In the heady period between the 1868 fall of the shogunate and the rise of the military government that annexed Manchuria in 1931, educated Japanese urbanites studied Nietzsche and Marx, and enjoyed German beer halls, Parisian-style chorus lines, and the films of “Frank” Tokunaga, a Hollywood-trained Japanese director who spoke only English on the set. It wasn’t until 1932 that European pop and American jazz were supplanted by such official propaganda tunes as “Ah, Our Manchuria.” And after World War II, Western entertainments returned, conflating political liberty with the freedom to have a good time. One late-’40s girlie mag was called Neo-Riberal.

A strange alliance of Americans—New Deal-veteran reformers and anti-Communist hard-liners—joined an equally diverse lot of Japanese rightists and leftists to forge a new country. As has been noted more than once, the results were both spectacularly successful and something of a failure. Japan became a world financial power in short order, but with a culture of collusion that eventually hobbled the country’s economy. In an epilogue, Buruma notes that the traditional Japanese promise of lifetime employment is now being broken. But that venerable principle dates just to 1960, when cabinet minister Hayato Ikeda published his “Plan to Double Individual Income.”

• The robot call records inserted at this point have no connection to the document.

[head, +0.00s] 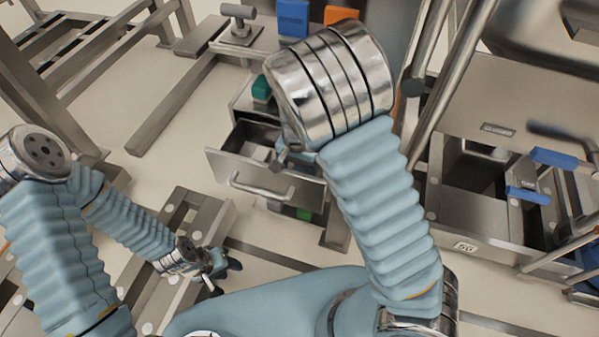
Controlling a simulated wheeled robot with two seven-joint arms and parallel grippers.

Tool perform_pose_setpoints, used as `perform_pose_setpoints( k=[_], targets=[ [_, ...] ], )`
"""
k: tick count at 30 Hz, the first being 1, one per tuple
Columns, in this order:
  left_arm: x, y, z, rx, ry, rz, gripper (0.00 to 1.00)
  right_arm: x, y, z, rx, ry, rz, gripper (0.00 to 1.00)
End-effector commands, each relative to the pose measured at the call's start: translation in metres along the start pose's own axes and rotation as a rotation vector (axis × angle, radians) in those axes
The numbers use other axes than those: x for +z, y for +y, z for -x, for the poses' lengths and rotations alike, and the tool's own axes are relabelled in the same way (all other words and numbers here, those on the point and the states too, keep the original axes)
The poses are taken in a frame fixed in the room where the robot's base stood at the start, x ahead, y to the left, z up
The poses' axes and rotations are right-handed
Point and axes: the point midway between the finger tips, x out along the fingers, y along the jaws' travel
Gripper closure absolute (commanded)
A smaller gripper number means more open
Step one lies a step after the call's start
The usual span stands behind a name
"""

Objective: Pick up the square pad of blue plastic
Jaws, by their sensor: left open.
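A squarish blue piece (294,18) stands at the top of the head view, on a grey surface beside an orange piece. It looks most like the square blue plastic pad, but its thickness is hard to tell. My left gripper (216,272) is low on the left, open and empty, over a grey metal frame and far from the blue piece. My right gripper (287,157) is mostly hidden behind its own arm, near an open drawer. I cannot tell whether it is open or shut.
The open metal drawer (264,182) has a bar handle; a green block (261,88) sits above it. An orange block (341,15) is beside the blue piece. Blue-handled bins (480,195) stand at right. A metal frame (170,105) stands at left, with bare floor between.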

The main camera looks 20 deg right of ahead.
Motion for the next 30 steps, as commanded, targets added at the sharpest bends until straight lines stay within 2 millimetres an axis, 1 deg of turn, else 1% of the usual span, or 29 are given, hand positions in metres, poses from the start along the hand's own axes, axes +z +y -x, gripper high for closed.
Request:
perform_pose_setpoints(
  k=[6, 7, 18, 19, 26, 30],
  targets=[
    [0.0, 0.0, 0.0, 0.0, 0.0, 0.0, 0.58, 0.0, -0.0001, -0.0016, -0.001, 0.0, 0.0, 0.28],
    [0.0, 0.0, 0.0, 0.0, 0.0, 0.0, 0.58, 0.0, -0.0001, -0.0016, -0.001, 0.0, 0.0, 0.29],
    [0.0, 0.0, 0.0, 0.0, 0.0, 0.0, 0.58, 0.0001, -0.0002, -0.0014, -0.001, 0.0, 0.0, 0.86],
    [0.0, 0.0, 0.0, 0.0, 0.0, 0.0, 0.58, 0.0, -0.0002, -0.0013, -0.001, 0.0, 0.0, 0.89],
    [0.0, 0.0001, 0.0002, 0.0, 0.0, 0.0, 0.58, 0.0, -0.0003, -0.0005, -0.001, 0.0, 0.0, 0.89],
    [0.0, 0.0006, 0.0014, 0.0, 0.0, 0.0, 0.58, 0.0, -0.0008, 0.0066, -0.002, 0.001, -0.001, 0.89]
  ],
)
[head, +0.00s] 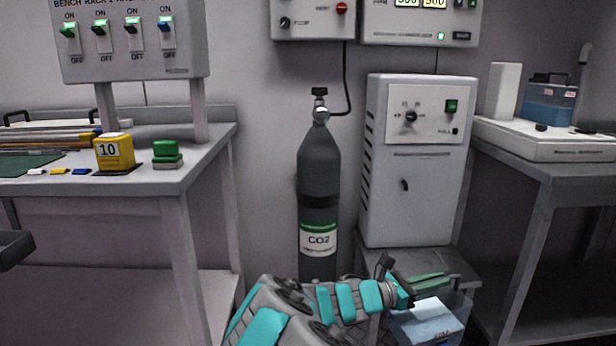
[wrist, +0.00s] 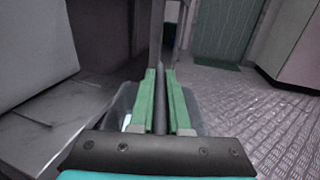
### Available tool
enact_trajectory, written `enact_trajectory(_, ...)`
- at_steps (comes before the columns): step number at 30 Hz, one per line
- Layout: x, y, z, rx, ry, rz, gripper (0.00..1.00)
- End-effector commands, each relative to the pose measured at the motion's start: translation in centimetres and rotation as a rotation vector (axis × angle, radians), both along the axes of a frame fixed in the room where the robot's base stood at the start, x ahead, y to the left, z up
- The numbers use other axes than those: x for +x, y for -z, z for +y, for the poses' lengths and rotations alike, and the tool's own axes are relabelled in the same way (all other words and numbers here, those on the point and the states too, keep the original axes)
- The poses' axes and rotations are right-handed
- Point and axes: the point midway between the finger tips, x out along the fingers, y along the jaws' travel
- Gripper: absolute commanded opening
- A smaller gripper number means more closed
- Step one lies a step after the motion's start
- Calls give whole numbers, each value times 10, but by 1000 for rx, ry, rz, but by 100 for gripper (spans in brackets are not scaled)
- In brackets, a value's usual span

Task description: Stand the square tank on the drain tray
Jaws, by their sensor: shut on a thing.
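My gripper (head: 428,283) reaches to the lower right in the head view. Its two green fingers (wrist: 162,95) are shut on a dark bar, which looks like the handle of a clear-walled tank (head: 430,325) with pale blue inside. The tank hangs below the fingers; its clear sides show beside them in the wrist view (wrist: 192,112). Its lower part is cut off by the picture edge. Another blue tank (head: 550,104) with a dark handle stands on a white tray-like base (head: 545,142) on the right bench. I cannot tell whether that base is the drain tray.
A white cabinet (head: 415,190) stands on a low grey stand (head: 450,262) just behind my gripper. A CO2 cylinder (head: 319,180) stands left of it. The left bench (head: 190,178) holds a yellow block (head: 114,152) and green pieces (head: 167,155). Floor is open at right in the wrist view.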

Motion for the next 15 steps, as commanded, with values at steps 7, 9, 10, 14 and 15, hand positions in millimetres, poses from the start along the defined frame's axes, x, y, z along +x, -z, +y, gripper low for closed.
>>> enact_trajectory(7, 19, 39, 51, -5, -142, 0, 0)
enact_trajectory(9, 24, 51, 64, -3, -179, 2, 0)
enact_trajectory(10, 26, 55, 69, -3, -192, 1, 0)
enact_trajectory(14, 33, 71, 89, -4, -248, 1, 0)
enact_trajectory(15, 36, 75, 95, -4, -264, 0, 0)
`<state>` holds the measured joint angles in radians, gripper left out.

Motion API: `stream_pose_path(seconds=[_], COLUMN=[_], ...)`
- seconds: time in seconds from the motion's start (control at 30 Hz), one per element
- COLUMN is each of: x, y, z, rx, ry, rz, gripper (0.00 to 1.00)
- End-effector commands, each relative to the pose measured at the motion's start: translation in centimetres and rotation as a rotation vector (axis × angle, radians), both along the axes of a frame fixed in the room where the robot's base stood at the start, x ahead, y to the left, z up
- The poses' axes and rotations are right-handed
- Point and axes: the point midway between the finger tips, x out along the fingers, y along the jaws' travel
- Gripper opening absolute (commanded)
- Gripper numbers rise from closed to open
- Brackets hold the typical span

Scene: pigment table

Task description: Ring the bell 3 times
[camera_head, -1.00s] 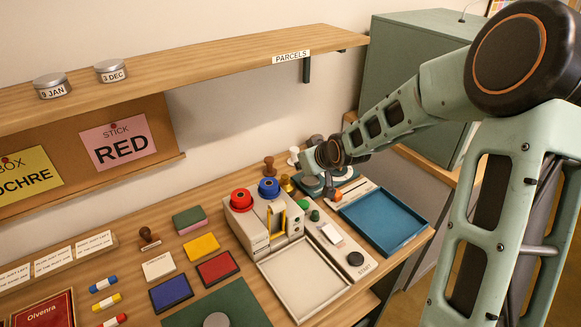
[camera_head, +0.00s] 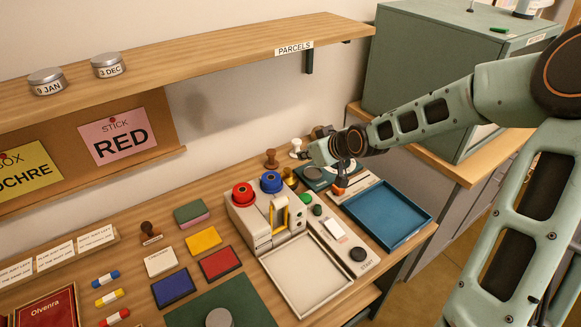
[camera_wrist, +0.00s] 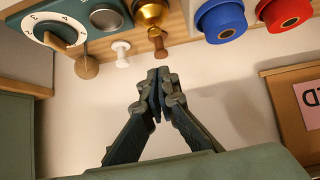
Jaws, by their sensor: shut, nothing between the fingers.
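The bell appears to be the small brass dome (camera_head: 290,178) right of the blue-topped dispenser in the head view. It also shows at the top edge of the wrist view (camera_wrist: 150,12), partly cut off. My gripper (camera_wrist: 158,76) is shut and empty, its fingertips together in the wrist view. There the tips appear against the pale wall, below a brown-handled stamp and the bell, with a visible gap to both. In the head view my wrist hangs over the back of the table, right of the bell, and the fingertips cannot be made out.
A brown stamp (camera_head: 271,159) and a white one (camera_head: 296,148) stand behind the bell. A green dial device (camera_wrist: 50,28) lies beside it. Red (camera_head: 243,195) and blue (camera_head: 271,182) topped dispensers stand left. A blue tray (camera_head: 388,215) lies right, and a shelf (camera_head: 200,55) overhangs behind.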

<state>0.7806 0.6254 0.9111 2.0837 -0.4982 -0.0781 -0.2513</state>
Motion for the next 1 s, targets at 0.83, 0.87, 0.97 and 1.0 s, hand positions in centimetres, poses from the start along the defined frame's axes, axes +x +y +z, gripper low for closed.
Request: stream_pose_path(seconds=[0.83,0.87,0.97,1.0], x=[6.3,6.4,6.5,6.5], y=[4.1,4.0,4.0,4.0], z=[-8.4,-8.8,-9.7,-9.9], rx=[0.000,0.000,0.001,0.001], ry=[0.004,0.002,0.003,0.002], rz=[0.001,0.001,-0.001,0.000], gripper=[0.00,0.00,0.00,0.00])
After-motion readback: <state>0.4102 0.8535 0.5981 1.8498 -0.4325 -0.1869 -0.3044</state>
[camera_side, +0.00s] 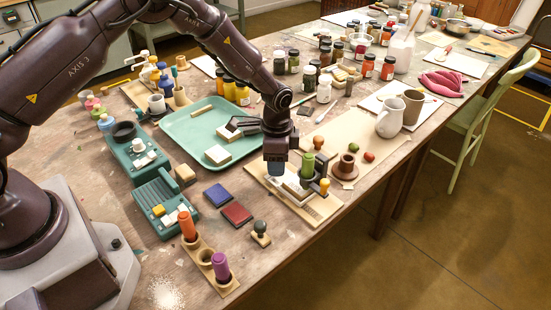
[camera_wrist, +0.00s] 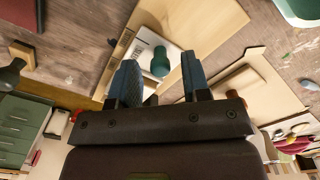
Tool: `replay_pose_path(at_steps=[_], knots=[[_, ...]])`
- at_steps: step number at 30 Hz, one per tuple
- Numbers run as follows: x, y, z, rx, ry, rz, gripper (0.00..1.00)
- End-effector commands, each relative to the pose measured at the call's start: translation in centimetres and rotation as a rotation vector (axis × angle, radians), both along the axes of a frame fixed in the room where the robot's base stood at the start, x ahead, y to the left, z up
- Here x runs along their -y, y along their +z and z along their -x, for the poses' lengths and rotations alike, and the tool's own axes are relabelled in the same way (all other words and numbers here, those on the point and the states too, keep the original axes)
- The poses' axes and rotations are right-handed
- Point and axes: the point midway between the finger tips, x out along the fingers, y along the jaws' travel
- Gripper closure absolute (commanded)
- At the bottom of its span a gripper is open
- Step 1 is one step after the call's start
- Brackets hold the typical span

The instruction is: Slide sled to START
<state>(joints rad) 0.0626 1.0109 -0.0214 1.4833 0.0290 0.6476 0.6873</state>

Buruma is critical of Japan, but protective, too. Sometimes he can’t seem to make up his mind. At one point, he admits that the 1937 Japanese massacre in Nanking was akin “to what the Nazis did to Jews.” Yet three pages earlier, he writes that comparing Nanking “to the Nazi Holocaust, as some do, is not very helpful.” Such passages recall the careers of such late-19th-century figures as Ryoma Sakamoto, who simultaneously embraced reactionary and reformist creeds.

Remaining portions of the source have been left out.